* **INSTRUCTION**:
Return only the lines starting at the line that contains "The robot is" and ending with the final line of the listing; include both endpoints.
* Start *
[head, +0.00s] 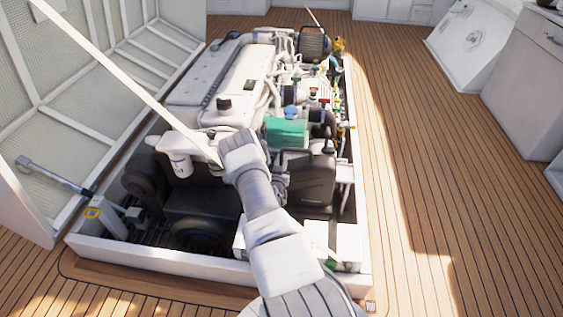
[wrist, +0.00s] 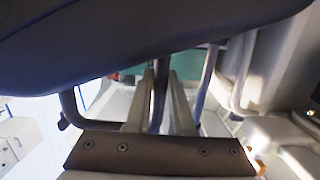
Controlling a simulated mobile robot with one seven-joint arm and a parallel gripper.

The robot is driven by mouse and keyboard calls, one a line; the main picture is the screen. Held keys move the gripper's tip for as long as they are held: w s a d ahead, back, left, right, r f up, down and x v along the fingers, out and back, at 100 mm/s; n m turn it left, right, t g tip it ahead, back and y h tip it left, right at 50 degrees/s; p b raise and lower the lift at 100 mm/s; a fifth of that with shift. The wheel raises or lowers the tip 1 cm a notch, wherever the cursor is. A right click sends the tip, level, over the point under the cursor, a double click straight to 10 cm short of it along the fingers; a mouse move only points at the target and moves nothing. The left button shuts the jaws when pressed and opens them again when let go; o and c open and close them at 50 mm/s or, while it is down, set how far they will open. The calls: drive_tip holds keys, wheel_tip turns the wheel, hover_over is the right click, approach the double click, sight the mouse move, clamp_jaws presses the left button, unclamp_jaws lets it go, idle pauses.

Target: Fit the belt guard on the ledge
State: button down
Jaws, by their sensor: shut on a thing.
* End *
* **RESPONSE TO THE EXERCISE**:
The robot is driven by mouse and keyboard calls, one a line; the main picture is the screen. Held keys move the gripper's tip for as long as they are held: w s a d ahead, back, left, right, r f up, down and x v along the fingers, out and back, at 100 mm/s; n m turn it left, right, t g tip it ahead, back and y h tip it left, right at 50 degrees/s; p b raise and lower the lift at 100 mm/s; a fifth of that with shift. The wheel raises or lowers the tip 1 cm a notch, wherever the cursor is. A right click sends the tip, level, over the point under the cursor, a double click straight to 10 cm short of it along the fingers; a mouse move only points at the target and moves nothing. The left button shuts the jaws when pressed and opens them again when let go; o and c open and close them at 50 mm/s or, while it is down, set how far they will open. The calls: drive_tip holds keys, wheel_tip turns the wheel, hover_over is the right click, approach the double click, sight the mouse move, clamp_jaws presses the left button, unclamp_jaws lets it go, idle pauses.

Target: Fit the belt guard on the ledge
State: button down
Jaws, by their sensor: shut on a thing.

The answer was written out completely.